On Holy Saturday, I read an article that became the second chunk of this tapestry of understanding. In an article in The Catholic Thing, one of Cardinal Newman’s homiles was cited. In his lucid, explicit coherent prose, Newman writes about the decision of God to work through the few rather than the many in a homily called, Witnesses of the Resurrection. Consider his words:
"Him God raised up the third day, and showed Him openly; not to all the people, but unto witnesses chosen before of God, even to us who did eat and drink with Him after He rose from the dead." Acts x. 40, 41.
It might have been expected, that, on our Saviour's rising again from the dead, He would have shown Himself to very great numbers of people, and especially to those who crucified Him; whereas we know from the history, that, far from this being the case, He showed Himself only to chosen witnesses, chiefly His immediate followers; and St. Peter avows this in the text. This seems at first sight strange.”

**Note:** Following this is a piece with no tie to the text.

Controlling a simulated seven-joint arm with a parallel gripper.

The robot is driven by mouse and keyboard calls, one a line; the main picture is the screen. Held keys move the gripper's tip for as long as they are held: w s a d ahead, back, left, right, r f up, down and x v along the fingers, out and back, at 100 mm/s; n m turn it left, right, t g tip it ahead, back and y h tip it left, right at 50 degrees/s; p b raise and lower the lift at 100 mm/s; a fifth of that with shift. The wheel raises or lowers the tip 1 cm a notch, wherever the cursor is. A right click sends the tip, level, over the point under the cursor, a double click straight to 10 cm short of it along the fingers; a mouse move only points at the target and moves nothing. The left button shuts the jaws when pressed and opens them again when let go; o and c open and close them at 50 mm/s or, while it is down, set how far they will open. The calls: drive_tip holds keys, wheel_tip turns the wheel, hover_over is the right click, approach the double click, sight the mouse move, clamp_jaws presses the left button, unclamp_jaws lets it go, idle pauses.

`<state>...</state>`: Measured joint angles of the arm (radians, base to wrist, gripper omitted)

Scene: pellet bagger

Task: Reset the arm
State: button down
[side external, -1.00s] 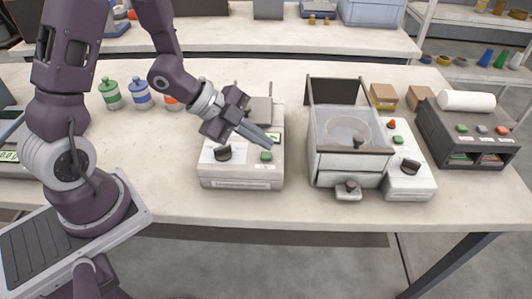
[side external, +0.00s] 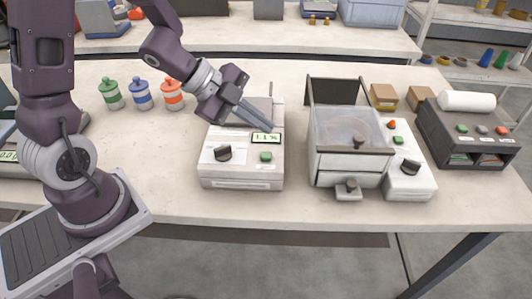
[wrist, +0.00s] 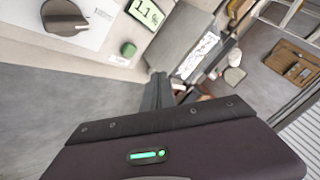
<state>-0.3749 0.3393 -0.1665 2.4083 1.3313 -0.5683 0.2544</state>
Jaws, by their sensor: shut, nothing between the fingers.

But the great scholar challenges us to ponder what would have happened had Christ displayed a public miracle on the scale of the parting of the Red Sea or Fatima:
Now consider what would have been the probable effect of a public exhibition of His resurrection. Let us suppose that our Saviour had shown Himself as openly as before He suffered; preaching in the Temple and in the streets of the city; traversing the land with His Apostles, and with multitudes following to see the miracles which He did. What would have been the effect of this? Of course, what it had already been. His former miracles had not effectually moved the body of the people; and, doubtless, this miracle too would have left them as it found them, or worse than before. They might have been more startled at the time; but why should this amazement last? When the man taken with a palsy was suddenly restored at His word, the multitude were all amazed, and glorified God, and were filled with fear, saying, "We have seen strange things today." [Luke v. 26.] What could they have said and felt more than this, when "one rose from the dead"? In truth, this is the way of the mass of mankind in all ages, to be influenced by sudden fears, sudden contrition, sudden earnestness, sudden resolves, which disappear as suddenly.

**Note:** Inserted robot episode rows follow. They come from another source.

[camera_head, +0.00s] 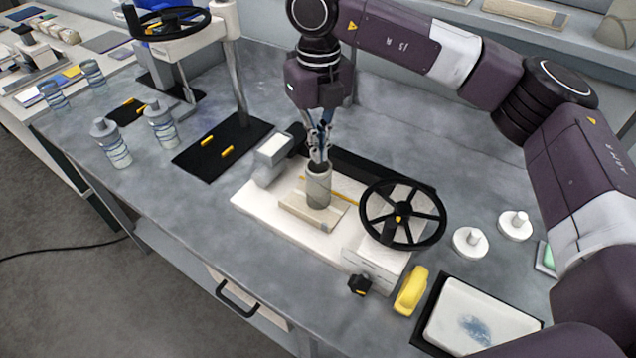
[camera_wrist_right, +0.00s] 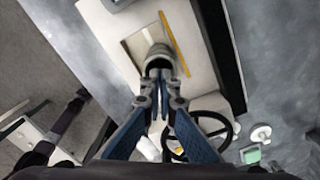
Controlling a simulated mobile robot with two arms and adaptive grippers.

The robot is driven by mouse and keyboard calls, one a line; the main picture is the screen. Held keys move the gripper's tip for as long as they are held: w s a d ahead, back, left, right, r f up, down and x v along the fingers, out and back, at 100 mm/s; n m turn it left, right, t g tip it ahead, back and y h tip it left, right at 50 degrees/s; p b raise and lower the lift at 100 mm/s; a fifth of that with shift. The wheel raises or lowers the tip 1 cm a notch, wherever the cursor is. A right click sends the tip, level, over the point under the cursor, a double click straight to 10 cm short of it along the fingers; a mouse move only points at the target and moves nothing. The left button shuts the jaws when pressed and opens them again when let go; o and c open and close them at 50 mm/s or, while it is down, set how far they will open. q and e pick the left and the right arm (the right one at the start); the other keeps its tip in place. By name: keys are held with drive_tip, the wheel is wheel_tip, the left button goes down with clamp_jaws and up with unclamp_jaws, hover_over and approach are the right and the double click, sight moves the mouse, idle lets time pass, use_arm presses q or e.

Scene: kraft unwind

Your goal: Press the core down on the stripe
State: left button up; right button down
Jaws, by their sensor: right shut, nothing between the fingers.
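The core (camera_head: 318,190) is a short grey hollow cylinder. It stands upright on a tan rectangular piece (camera_head: 296,208) on the white bed of the wheeled device (camera_head: 262,208). In the right wrist view the core (camera_wrist_right: 157,50) shows its round open end towards me. My right gripper (camera_head: 319,160) is shut and points down at the core's top rim. Its fingertips (camera_wrist_right: 160,76) overlap the mouth in view; I cannot tell whether they touch it. A thin yellow strip (camera_wrist_right: 174,44) runs beside the tan piece; I cannot tell whether it is the stripe. My left gripper is not in view.
A black handwheel (camera_head: 374,221) stands right of the core. A yellow object (camera_head: 411,291) and a tray with a white pad (camera_head: 470,318) lie at the front right. White round pieces (camera_head: 469,242) stand at right. Bottles (camera_head: 111,143) and a black mat (camera_head: 200,163) are left.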

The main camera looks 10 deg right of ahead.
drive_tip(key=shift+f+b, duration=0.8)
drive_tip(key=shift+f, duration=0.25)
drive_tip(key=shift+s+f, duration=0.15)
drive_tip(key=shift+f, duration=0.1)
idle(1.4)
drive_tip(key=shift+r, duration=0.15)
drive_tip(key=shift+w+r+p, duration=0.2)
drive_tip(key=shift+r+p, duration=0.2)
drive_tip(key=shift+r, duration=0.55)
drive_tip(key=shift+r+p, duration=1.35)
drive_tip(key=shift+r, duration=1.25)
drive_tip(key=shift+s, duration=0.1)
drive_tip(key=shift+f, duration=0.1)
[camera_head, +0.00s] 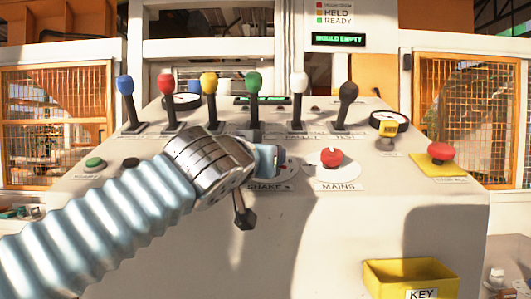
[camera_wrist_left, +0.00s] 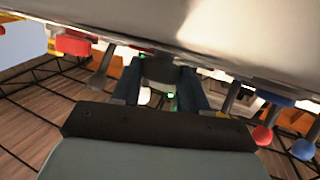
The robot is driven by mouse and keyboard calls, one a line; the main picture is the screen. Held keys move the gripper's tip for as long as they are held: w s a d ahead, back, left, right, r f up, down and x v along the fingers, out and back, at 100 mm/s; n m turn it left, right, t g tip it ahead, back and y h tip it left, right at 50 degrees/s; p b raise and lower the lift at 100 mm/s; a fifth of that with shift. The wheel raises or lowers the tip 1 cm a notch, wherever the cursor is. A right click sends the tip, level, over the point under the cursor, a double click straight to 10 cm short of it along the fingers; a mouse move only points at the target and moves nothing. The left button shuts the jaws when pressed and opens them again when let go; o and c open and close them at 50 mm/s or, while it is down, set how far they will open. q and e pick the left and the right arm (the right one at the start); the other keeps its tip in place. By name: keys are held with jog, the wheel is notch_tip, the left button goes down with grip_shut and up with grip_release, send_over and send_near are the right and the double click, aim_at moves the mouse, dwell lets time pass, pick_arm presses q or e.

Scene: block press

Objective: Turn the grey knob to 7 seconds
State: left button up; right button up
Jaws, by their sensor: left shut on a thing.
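My left gripper (camera_head: 278,162) reaches in from the left to the console panel, just above the label that looks like "SHAKE s" (camera_head: 268,187). The grey knob is mostly hidden behind the fingers in the head view, so its setting cannot be read. In the left wrist view, the left gripper (camera_wrist_left: 159,88) has its two blue-grey fingers on either side of the dark grey knob (camera_wrist_left: 158,68), shut on it. My right gripper is not in view.
A red MAINS knob (camera_head: 332,158) sits close right of my gripper. Above stand several levers, including a green one (camera_head: 253,82) and a white one (camera_head: 299,84). A red button (camera_head: 440,152) on a yellow plate is at right. A yellow KEY tray (camera_head: 412,278) is lower right.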

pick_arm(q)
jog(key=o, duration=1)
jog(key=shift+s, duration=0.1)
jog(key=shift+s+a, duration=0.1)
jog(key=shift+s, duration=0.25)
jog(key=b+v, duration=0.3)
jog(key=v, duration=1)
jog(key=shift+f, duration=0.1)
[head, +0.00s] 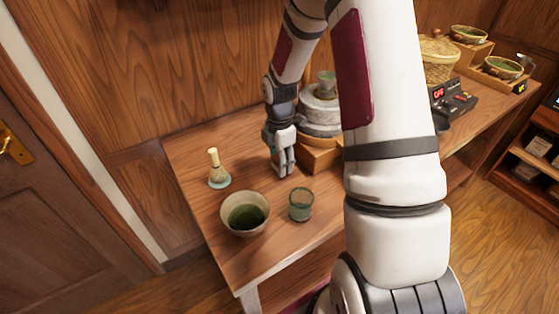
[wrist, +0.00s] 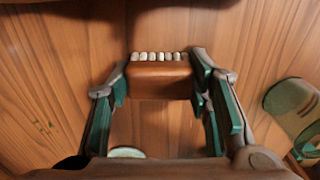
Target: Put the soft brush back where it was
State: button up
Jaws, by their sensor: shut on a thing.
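The soft brush (wrist: 159,78) has a brown block body and a row of pale bristle tufts along its far edge in the wrist view. My gripper (wrist: 162,88) is shut on it, with a green-padded finger on each side. In the head view my gripper (head: 284,170) points down close over the wooden table (head: 255,265), left of the stone mill (head: 320,112). I cannot make out the brush in the head view, nor tell whether it touches the table.
A glass vessel (wrist: 293,105) is close at right in the wrist view. Green specks (wrist: 42,127) lie on the wood at left.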

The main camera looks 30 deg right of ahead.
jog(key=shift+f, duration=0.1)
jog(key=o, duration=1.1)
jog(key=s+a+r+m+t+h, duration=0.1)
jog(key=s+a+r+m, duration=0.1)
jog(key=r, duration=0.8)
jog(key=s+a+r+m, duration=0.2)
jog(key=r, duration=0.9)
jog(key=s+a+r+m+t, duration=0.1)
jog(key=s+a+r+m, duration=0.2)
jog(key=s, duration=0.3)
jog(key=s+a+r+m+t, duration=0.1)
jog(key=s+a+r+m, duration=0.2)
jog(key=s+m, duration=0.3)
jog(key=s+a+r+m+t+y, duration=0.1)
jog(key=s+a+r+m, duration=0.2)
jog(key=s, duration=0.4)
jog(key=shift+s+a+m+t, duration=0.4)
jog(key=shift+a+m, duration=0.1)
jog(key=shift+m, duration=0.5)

I suspect that I’m not alone in fearing the fate of loved ones of this world, upon reading about the latest horror being visited upon people and all of creation. Or in wondering just what we can do, how can we help lighten the view of those who seem lost in darkness, who feel the need to do something, anything...because to be honest, we simply lack faith, trust in God. We calibrate events and people with human understanding. In so doing, we run the risk of joining the masses who are moved one way and then another. Newman explains:
The blood of the Martyrs is the seed of the Church. "Fret not thyself" then "because of evil doers, neither be thou envious against the workers of iniquity. For they shall soon be cut down like the grass, and wither as the green herb. Trust in the Lord and do good … delight thyself also in Him, and He shall give thee the desires of thy heart; commit thy way unto the Lord, trust also in Him, and He shall bring it to pass … He shall bring forth thy righteousness as the light, and thy judgment as the noon-day … A little that a righteous man hath is better than the riches of many wicked. For the arms of the wicked shall be broken, but the Lord upholdeth the righteous … I have seen the wicked in great power, and spreading himself like a green bay-tree, yet he passed away, and, lo! he was not; yea, I sought him, and he could not be found." [Ps. xxxvii. 1-6, 16, 17, 35, 36.] The heathen world made much ado when the Apostles preached the Resurrection. They and their associates were sent out as lambs among wolves; but they prevailed.